Ich könnte dir bzgl. der Vorstehhunde nur schwer eine Empfehlung aussprechen, außer du hast eben charakterliche Präferenzen. Davon abgesehen könnte ich dir, gerade unter den deutschen Vorstehhunden, keinen nennen, den ich nicht empfehlen würde. Die Unterschiede bei den verschiedenen Vorstehhundrassen (egal welcher Nationalität) empfinde ich als sehr marginal (abgesehen vom Weimaraner), sowohl im Charakter als auch im Bereich der "Arbeit". Sie sind sich sehr ähnlich und unterscheiden sich nur in geringfügigen Punkten. Ich mag Vorstehhunde generell und da sie sich so ähnlich sind, könntest du mir von jeder Sorte einen vor die Tür setzen, ich würde ihn sehr wahrscheinlich adoptieren! Ob das nun ein Deutsch Langhaar ist, ein Kurzhaar, ein Drahthaar oder ein Münsterländer.
Im Jagdgebrauch habe ich noch keinen Vorsteher erlebt, der nicht für alles zu haben gewesen wäre. Natürlich sind sie für's Vorstehen gezüchtet, machen alles andere aber genauso gerne - und gut. Das macht sie so beliebt. Wir haben im Revier viel Schwarzwild und Rehwild, vor einigen Jahren haben wir die Hunde auch wg Fuchs und Ente viel gebraucht. Den Dackel dazu, wobei man das nicht braucht, hat sich einfach optimal ergänzt.
Du kannst mit einem Vorstehhund nichts falsch machen, wenn du einen Hund für den Vollgebrauch suchst. Uns haben sie nie enttäuscht!
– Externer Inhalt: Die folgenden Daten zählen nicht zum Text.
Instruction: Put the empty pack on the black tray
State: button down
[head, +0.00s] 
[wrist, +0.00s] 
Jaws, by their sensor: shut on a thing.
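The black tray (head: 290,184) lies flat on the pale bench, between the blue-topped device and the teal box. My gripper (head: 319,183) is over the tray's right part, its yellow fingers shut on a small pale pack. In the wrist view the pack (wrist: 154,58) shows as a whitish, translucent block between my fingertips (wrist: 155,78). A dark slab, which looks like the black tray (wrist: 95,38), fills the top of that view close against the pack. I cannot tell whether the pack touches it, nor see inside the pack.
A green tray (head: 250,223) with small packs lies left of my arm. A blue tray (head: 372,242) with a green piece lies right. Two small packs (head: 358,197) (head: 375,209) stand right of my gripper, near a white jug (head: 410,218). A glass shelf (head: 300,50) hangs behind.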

Meinen ersten eigenen habe ich als halbes Kind bekommen - und ausgebildet, wenn auch mithilfe der "Großen". Die Hunde sind sehr führerbezogen. Eigenständig arbeiten - ja, aber erst nachdem ihnen eine Aufgabe zugeteilt wurde. Mein erster Hund war nicht ganz "einfach", aber nicht zuletzt aufgrund der typischen Rasseeigenschaften doch auch für ein sehr junges Mädchen mit viel Passion "machbar" in der Ausbildung und bei der Arbeit im Revier ein Traum. Man musste in kaum instruieren, er lief "wie von selbst", als hätte er nie etwas anderes getan. So wie es sein soll!